Basic approach to corporate governance

Matsuda Sangyo has built a management system aimed at responding swiftly to changes in the management environment, and to realize fair and highly reliable management. We also put effort into complying with the laws, social norms, and ethics, and work to enhance our compliance system by providing timely education and training to all officers and employees, and take proactive steps to disclose information in order to enhance management transparency. In these ways, we strive to strengthen corporate management.

Corporate governance system

Matsuda Sangyo recognizes the importance of ensuring transparency and fairness in our decision-making. Based on this, we are strengthening our management oversight function from an independent and neutral position by adopting a company format with an Audit and Supervisory Committee and appointing four independent outside directors as members of this Committee. We have also introduced an executive officer system to strengthen both our management and business execution functions, with a view to building a system that can respond swiftly and appropriately to changes in the market environment.

 

Board of Directors

Matsuda Sangyo’s Board of Director is made up of 11 members, comprising seven internal directors and four independent outside directors. The independent outside directors make up more than one-third of the members of the Board. 

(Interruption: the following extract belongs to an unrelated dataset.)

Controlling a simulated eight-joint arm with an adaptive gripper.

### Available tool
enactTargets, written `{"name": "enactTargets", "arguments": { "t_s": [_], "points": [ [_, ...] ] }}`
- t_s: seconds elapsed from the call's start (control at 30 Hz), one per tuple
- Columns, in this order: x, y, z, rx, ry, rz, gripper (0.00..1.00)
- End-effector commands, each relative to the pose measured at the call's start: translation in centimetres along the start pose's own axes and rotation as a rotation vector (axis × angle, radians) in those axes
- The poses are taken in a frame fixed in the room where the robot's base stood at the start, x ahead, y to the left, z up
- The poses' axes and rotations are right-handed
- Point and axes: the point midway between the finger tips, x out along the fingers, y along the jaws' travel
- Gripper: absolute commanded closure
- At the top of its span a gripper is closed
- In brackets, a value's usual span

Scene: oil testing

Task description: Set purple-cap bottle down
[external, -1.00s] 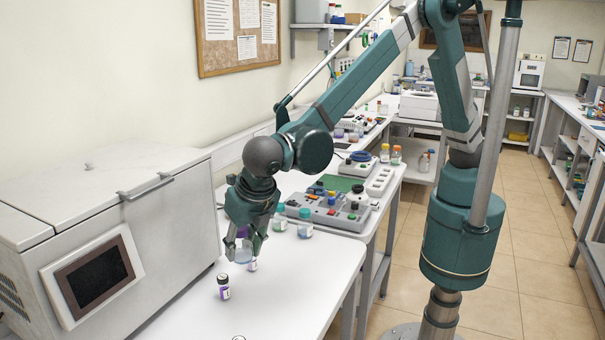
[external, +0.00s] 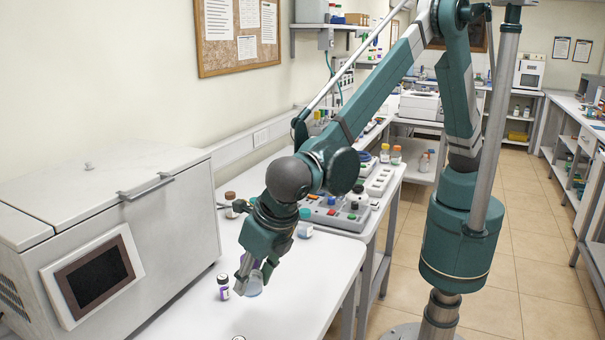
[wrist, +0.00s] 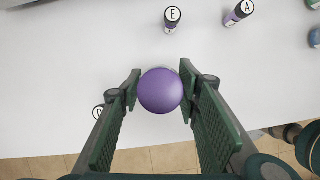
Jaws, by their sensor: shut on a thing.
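The purple-cap bottle is in my gripper. In the wrist view its round purple cap (wrist: 160,90) sits between the two green fingers and hides the body below. In the external view its pale blue, clear body (external: 254,287) shows under my gripper (external: 254,272). My gripper, also in the wrist view (wrist: 159,88), is shut on the bottle and points down at the white table (external: 190,318). The bottle is low over the table near its front right edge. I cannot tell whether its base touches the surface.
A small vial with a purple label (external: 223,288) stands left of the bottle. The wrist view shows vials marked E (wrist: 172,20) and A (wrist: 238,13), and another lid (wrist: 98,111) partly behind the left finger. A grey box-shaped machine (external: 120,225) stands at the left.

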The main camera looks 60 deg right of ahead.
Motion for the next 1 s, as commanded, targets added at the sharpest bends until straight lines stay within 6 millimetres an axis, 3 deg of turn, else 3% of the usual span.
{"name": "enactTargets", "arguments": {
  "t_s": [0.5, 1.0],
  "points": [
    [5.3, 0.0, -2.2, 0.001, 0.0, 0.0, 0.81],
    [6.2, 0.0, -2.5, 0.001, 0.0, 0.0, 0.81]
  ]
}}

The Board of Directors convenes a regular meeting once a month in principle, as well as extraordinary meetings where necessary. It deliberates and decides on important management matters including legal matters, and supervises the work execution status by each executive officer.

 

Audit and Supervisory Committee

Matsuda Sangyo's Audit and Supervisory Committee comprises four members (one full-time member, three part-time members), all of whom are independent outside directors. They supervise and conduct audits on the execution of duties by the directors, as well as the status of construction and operation of the internal control system, including compliance and risk management. We are also strengthening cooperation by facilitating the exchange of information between the Internal Audit Dept., which is an internal audit section, and the accounting auditors as necessary, and strengthening our audit and supervisory functions.

 

Sustainability Committee (newly established in May 2022)

The Sustainability Committee was established in May 2022 to advance initiatives related to sustainability issues, including climate change, under the supervision of the Board of Directors, with the aim of striking a balance between realizing a sustainable environment, society, and economy, and enhancing our corporate value. 

 

Total Risk Management (TRM) Committee

Matsuda Sangyo has established a TRM Committee to manage risks based on hypothetical scenarios of wide-ranging risks, including compliance, environment, disaster, quality, information security, credit management, commodity market prices, and foreign exchange control.